##### RECORD EXTRACTS #####
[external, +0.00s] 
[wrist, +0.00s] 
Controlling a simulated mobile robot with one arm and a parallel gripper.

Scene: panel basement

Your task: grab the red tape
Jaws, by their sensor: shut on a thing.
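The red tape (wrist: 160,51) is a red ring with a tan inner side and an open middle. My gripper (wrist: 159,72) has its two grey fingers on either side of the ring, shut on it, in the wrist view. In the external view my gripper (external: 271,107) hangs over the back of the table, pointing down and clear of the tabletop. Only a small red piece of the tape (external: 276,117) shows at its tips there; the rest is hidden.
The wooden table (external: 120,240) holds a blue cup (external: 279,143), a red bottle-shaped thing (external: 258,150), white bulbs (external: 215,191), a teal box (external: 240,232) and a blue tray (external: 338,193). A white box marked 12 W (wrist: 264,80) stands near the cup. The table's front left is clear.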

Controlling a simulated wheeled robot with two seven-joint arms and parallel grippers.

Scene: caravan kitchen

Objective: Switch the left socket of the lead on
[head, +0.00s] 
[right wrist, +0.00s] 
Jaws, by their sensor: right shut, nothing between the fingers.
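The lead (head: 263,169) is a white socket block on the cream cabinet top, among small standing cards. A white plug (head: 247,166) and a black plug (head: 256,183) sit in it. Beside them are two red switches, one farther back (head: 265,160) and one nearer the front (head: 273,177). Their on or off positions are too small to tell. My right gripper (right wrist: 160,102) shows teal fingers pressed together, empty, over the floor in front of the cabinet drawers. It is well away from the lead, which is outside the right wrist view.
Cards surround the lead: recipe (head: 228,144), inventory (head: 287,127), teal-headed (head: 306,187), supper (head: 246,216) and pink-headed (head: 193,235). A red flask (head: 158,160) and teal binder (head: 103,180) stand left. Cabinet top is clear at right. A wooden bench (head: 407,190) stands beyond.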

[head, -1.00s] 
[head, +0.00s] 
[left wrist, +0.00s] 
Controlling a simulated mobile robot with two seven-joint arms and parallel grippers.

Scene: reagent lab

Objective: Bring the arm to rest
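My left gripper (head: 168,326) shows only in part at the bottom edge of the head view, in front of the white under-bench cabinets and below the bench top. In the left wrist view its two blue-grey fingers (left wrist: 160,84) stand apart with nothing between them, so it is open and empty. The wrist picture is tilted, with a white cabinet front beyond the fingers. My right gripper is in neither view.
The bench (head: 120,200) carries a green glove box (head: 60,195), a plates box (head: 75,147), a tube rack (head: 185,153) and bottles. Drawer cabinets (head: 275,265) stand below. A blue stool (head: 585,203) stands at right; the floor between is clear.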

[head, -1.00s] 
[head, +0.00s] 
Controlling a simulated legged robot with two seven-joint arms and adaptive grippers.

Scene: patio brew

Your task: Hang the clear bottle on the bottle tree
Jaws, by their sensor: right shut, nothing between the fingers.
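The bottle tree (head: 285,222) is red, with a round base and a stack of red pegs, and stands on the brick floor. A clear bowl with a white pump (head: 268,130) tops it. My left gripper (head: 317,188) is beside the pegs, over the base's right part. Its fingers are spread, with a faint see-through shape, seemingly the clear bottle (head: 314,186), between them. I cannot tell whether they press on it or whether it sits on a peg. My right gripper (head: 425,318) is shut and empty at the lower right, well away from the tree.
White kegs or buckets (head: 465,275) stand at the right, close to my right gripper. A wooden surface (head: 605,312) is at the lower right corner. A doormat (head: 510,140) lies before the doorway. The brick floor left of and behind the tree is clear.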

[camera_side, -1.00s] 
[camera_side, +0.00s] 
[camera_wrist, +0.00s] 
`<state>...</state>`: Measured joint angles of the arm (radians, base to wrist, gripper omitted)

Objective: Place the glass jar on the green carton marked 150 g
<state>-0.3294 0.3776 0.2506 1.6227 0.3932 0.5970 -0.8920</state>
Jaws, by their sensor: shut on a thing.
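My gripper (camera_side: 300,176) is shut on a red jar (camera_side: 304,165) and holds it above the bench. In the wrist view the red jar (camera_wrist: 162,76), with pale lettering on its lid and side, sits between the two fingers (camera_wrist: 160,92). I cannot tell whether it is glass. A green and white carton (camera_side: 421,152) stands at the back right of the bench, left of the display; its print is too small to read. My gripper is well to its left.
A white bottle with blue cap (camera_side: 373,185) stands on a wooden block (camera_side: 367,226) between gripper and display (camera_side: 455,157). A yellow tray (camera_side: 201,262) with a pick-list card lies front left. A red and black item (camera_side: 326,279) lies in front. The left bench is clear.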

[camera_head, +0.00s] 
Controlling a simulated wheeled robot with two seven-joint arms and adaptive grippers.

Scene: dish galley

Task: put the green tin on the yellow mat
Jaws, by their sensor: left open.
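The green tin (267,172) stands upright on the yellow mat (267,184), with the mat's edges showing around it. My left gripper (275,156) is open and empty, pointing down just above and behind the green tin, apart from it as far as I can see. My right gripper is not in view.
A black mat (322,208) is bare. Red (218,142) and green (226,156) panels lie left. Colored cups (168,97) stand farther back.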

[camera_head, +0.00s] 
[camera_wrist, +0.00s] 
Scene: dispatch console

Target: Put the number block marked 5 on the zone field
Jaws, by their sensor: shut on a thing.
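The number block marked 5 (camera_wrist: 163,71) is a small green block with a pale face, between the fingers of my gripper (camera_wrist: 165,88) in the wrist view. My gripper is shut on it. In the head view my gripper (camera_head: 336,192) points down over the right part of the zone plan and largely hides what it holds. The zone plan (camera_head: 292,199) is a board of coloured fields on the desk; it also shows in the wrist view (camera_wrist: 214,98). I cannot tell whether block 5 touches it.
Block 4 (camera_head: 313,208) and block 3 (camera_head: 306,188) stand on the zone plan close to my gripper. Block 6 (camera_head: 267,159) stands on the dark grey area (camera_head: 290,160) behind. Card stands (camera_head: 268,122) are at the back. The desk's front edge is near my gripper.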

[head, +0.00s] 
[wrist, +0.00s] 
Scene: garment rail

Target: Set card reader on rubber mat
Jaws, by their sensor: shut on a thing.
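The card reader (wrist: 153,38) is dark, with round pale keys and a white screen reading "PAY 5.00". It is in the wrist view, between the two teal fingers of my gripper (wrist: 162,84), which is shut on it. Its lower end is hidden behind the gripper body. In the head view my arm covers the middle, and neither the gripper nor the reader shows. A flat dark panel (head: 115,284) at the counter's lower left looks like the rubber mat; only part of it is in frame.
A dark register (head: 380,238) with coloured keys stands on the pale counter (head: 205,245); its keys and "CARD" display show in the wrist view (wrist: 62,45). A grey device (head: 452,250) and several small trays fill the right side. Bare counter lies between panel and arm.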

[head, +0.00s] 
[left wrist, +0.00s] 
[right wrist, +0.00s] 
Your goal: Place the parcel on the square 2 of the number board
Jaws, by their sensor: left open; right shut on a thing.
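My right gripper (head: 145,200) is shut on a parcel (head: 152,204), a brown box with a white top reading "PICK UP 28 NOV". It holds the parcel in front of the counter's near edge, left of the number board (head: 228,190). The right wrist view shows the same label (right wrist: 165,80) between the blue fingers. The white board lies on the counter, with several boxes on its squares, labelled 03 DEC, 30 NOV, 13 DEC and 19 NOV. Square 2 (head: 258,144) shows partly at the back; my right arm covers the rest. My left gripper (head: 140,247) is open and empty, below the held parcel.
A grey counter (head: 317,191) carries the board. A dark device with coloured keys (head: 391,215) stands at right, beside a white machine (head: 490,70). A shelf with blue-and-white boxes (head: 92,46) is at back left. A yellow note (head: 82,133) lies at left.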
#####
### SET TASK
Copy every record exactly, with nothing added or dropped.

### TASK RESPONSE
[external, +0.00s] 
[wrist, +0.00s] 
Controlling a simulated mobile robot with one arm and a parallel gripper.

Scene: panel basement

Your task: grab the red tape
Jaws, by their sensor: shut on a thing.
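The red tape (wrist: 160,51) is a red ring with a tan inner side and an open middle. My gripper (wrist: 159,72) has its two grey fingers on either side of the ring, shut on it, in the wrist view. In the external view my gripper (external: 271,107) hangs over the back of the table, pointing down and clear of the tabletop. Only a small red piece of the tape (external: 276,117) shows at its tips there; the rest is hidden.
The wooden table (external: 120,240) holds a blue cup (external: 279,143), a red bottle-shaped thing (external: 258,150), white bulbs (external: 215,191), a teal box (external: 240,232) and a blue tray (external: 338,193). A white box marked 12 W (wrist: 264,80) stands near the cup. The table's front left is clear.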

Controlling a simulated wheeled robot with two seven-joint arms and parallel grippers.

Scene: caravan kitchen

Objective: Switch the left socket of the lead on
[head, +0.00s] 
[right wrist, +0.00s] 
Jaws, by their sensor: right shut, nothing between the fingers.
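The lead (head: 263,169) is a white socket block on the cream cabinet top, among small standing cards. A white plug (head: 247,166) and a black plug (head: 256,183) sit in it. Beside them are two red switches, one farther back (head: 265,160) and one nearer the front (head: 273,177). Their on or off positions are too small to tell. My right gripper (right wrist: 160,102) shows teal fingers pressed together, empty, over the floor in front of the cabinet drawers. It is well away from the lead, which is outside the right wrist view.
Cards surround the lead: recipe (head: 228,144), inventory (head: 287,127), teal-headed (head: 306,187), supper (head: 246,216) and pink-headed (head: 193,235). A red flask (head: 158,160) and teal binder (head: 103,180) stand left. Cabinet top is clear at right. A wooden bench (head: 407,190) stands beyond.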

[head, -1.00s] 
[head, +0.00s] 
[left wrist, +0.00s] 
Controlling a simulated mobile robot with two seven-joint arms and parallel grippers.

Scene: reagent lab

Objective: Bring the arm to rest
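My left gripper (head: 168,326) shows only in part at the bottom edge of the head view, in front of the white under-bench cabinets and below the bench top. In the left wrist view its two blue-grey fingers (left wrist: 160,84) stand apart with nothing between them, so it is open and empty. The wrist picture is tilted, with a white cabinet front beyond the fingers. My right gripper is in neither view.
The bench (head: 120,200) carries a green glove box (head: 60,195), a plates box (head: 75,147), a tube rack (head: 185,153) and bottles. Drawer cabinets (head: 275,265) stand below. A blue stool (head: 585,203) stands at right; the floor between is clear.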

[head, -1.00s] 
[head, +0.00s] 
Controlling a simulated legged robot with two seven-joint arms and adaptive grippers.

Scene: patio brew

Your task: Hang the clear bottle on the bottle tree
Jaws, by their sensor: right shut, nothing between the fingers.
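The bottle tree (head: 285,222) is red, with a round base and a stack of red pegs, and stands on the brick floor. A clear bowl with a white pump (head: 268,130) tops it. My left gripper (head: 317,188) is beside the pegs, over the base's right part. Its fingers are spread, with a faint see-through shape, seemingly the clear bottle (head: 314,186), between them. I cannot tell whether they press on it or whether it sits on a peg. My right gripper (head: 425,318) is shut and empty at the lower right, well away from the tree.
White kegs or buckets (head: 465,275) stand at the right, close to my right gripper. A wooden surface (head: 605,312) is at the lower right corner. A doormat (head: 510,140) lies before the doorway. The brick floor left of and behind the tree is clear.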

[camera_side, -1.00s] 
[camera_side, +0.00s] 
[camera_wrist, +0.00s] 
`<state>...</state>`: Measured joint angles of the arm (radians, base to wrist, gripper omitted)

Objective: Place the glass jar on the green carton marked 150 g
<state>-0.3294 0.3776 0.2506 1.6227 0.3932 0.5970 -0.8920</state>
Jaws, by their sensor: shut on a thing.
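My gripper (camera_side: 300,176) is shut on a red jar (camera_side: 304,165) and holds it above the bench. In the wrist view the red jar (camera_wrist: 162,76), with pale lettering on its lid and side, sits between the two fingers (camera_wrist: 160,92). I cannot tell whether it is glass. A green and white carton (camera_side: 421,152) stands at the back right of the bench, left of the display; its print is too small to read. My gripper is well to its left.
A white bottle with blue cap (camera_side: 373,185) stands on a wooden block (camera_side: 367,226) between gripper and display (camera_side: 455,157). A yellow tray (camera_side: 201,262) with a pick-list card lies front left. A red and black item (camera_side: 326,279) lies in front. The left bench is clear.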

[camera_head, +0.00s] 
Controlling a simulated wheeled robot with two seven-joint arms and adaptive grippers.

Scene: dish galley

Task: put the green tin on the yellow mat
Jaws, by their sensor: left open.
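The green tin (267,172) stands upright on the yellow mat (267,184), with the mat's edges showing around it. My left gripper (275,156) is open and empty, pointing down just above and behind the green tin, apart from it as far as I can see. My right gripper is not in view.
A black mat (322,208) is bare. Red (218,142) and green (226,156) panels lie left. Colored cups (168,97) stand farther back.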

[camera_head, +0.00s] 
[camera_wrist, +0.00s] 
Scene: dispatch console

Target: Put the number block marked 5 on the zone field
Jaws, by their sensor: shut on a thing.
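The number block marked 5 (camera_wrist: 163,71) is a small green block with a pale face, between the fingers of my gripper (camera_wrist: 165,88) in the wrist view. My gripper is shut on it. In the head view my gripper (camera_head: 336,192) points down over the right part of the zone plan and largely hides what it holds. The zone plan (camera_head: 292,199) is a board of coloured fields on the desk; it also shows in the wrist view (camera_wrist: 214,98). I cannot tell whether block 5 touches it.
Block 4 (camera_head: 313,208) and block 3 (camera_head: 306,188) stand on the zone plan close to my gripper. Block 6 (camera_head: 267,159) stands on the dark grey area (camera_head: 290,160) behind. Card stands (camera_head: 268,122) are at the back. The desk's front edge is near my gripper.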

[head, +0.00s] 
[wrist, +0.00s] 
Scene: garment rail

Target: Set card reader on rubber mat
Jaws, by their sensor: shut on a thing.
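The card reader (wrist: 153,38) is dark, with round pale keys and a white screen reading "PAY 5.00". It is in the wrist view, between the two teal fingers of my gripper (wrist: 162,84), which is shut on it. Its lower end is hidden behind the gripper body. In the head view my arm covers the middle, and neither the gripper nor the reader shows. A flat dark panel (head: 115,284) at the counter's lower left looks like the rubber mat; only part of it is in frame.
A dark register (head: 380,238) with coloured keys stands on the pale counter (head: 205,245); its keys and "CARD" display show in the wrist view (wrist: 62,45). A grey device (head: 452,250) and several small trays fill the right side. Bare counter lies between panel and arm.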

[head, +0.00s] 
[left wrist, +0.00s] 
[right wrist, +0.00s] 
Your goal: Place the parcel on the square 2 of the number board
Jaws, by their sensor: left open; right shut on a thing.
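My right gripper (head: 145,200) is shut on a parcel (head: 152,204), a brown box with a white top reading "PICK UP 28 NOV". It holds the parcel in front of the counter's near edge, left of the number board (head: 228,190). The right wrist view shows the same label (right wrist: 165,80) between the blue fingers. The white board lies on the counter, with several boxes on its squares, labelled 03 DEC, 30 NOV, 13 DEC and 19 NOV. Square 2 (head: 258,144) shows partly at the back; my right arm covers the rest. My left gripper (head: 140,247) is open and empty, below the held parcel.
A grey counter (head: 317,191) carries the board. A dark device with coloured keys (head: 391,215) stands at right, beside a white machine (head: 490,70). A shelf with blue-and-white boxes (head: 92,46) is at back left. A yellow note (head: 82,133) lies at left.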

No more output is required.